Freshman Crystal Qian is 12th in foil, junior Irene Yeu is 12th in epee, and junior Joy Yun is 21st in saber after three rounds of pool competition were completed. 

Competition in each weapon begins Sunday at 6 a.m. PT for the fourth and fifth rounds at Duke University's Cameron Indoor Stadium. Those among the top four in each weapon after pool competition advance to the semifinals, which begin at 10:30 a.m. PT. 

Yeu pulled off the biggest stunners of the day among the Cardinal fencers, beating Notre Dame's Kaylin Sin Yan Hsieh and Eszter Muhari, who stand first and second in foil with only two losses in 15 bouts apiece. 

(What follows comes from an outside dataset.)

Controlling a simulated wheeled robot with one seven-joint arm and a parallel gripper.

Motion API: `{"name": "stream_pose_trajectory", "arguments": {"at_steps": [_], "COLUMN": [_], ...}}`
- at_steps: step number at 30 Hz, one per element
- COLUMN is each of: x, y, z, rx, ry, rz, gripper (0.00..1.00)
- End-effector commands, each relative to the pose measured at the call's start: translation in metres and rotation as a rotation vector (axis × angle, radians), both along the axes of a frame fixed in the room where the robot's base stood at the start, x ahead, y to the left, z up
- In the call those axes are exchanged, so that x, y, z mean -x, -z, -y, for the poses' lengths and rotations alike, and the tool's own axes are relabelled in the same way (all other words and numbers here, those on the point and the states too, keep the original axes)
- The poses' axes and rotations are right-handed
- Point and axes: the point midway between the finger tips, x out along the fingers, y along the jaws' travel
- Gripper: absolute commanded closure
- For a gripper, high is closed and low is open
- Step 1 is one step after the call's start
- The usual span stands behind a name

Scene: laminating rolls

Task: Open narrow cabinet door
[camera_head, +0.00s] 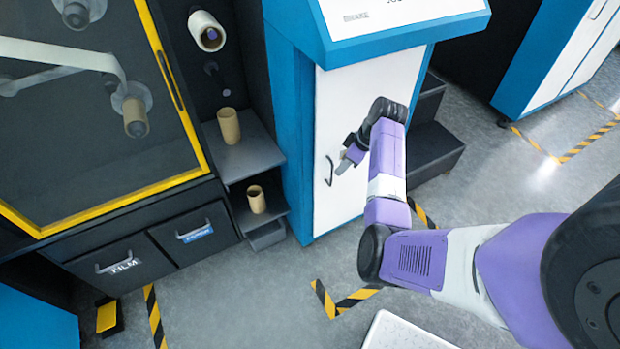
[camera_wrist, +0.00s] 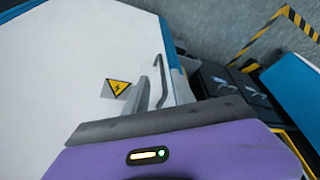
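The narrow cabinet has a blue frame and a white front door (camera_head: 335,105), which looks flush with the frame. A dark, slim bar handle (camera_head: 329,171) stands upright near the door's left side, and the handle (camera_wrist: 161,55) also shows in the wrist view. My gripper (camera_head: 345,162) is close to the door, just right of the handle, with its tip seemingly a little apart from it. Light grey finger parts show beside the handle in the wrist view. The fingertip gap is not clear in either view. A yellow warning sign (camera_wrist: 118,88) is on the white door.
To the left, a shelf (camera_head: 245,155) holds cardboard cores, beside a dark machine with a yellow-edged window (camera_head: 95,110) and drawers (camera_head: 122,265). Dark steps (camera_head: 435,150) stand right of the cabinet. Grey floor with striped tape (camera_head: 340,300) lies in front.

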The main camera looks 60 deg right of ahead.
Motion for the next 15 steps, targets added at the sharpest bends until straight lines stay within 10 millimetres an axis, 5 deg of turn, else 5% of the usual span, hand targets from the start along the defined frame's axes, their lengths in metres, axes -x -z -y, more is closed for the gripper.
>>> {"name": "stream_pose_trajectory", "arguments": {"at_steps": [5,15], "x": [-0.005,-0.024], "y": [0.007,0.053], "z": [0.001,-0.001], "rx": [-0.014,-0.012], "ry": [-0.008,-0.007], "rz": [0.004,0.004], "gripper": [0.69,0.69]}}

Yeu went 7-8 overall, but knocked off both Hsieh and Muhari in their eight-fencer first-round pool, each by a 5-4 score. Hsieh is the defending NCAA champion and a 2020 Olympian for Hong Kong, where she was teammates with Stanford grad Vivian Kong. Muhari is a freshman from Hungary and is ranked No. 17 in the world. 

Yeu went 4-3 in the first round, 2-2 in the second round, and 1-3 in the third. Muhari's only other loss was to Hsieh, and Hsieh's was to Harvard's Faith Park, who is 10th, by a 1-0 score.  

The top 12 in each weapon earn All-America honors, which puts Yeu and Qian right on the bubble. Qian went 8-7 overall in foil. After going 3-4 in the first round, Qian was 4-0 in the second, highlighted by a 5-4 victory over Penn's Sabrina Cho, who stands eighth overall. 

In the third round, Qian went 1-3, but her single victory was her biggest of the day, out-touching Columbia's Delphine Devore, 5-2. Devore stands sixth overall. 

Yun is 5-10 in saber. She was 3-4 in the first round, and 1-3 in each of the second and third rounds. The second round was especially rough for Yun, who suffered three shutout losses. However, she also earned her biggest victory of the day, beating Penn's Vivian Lu, 5-2. Lu stands fifth overall. 

Donghwan Park, Stanford's only men's competitor, placed 17th in the saber on Friday.

As a team, Stanford is just behind Mountain Pacific Sports Federation rivals Air Force in 13th and UC San Diego in 14th. Notre Dame leads, with Princeton second and Columbia third.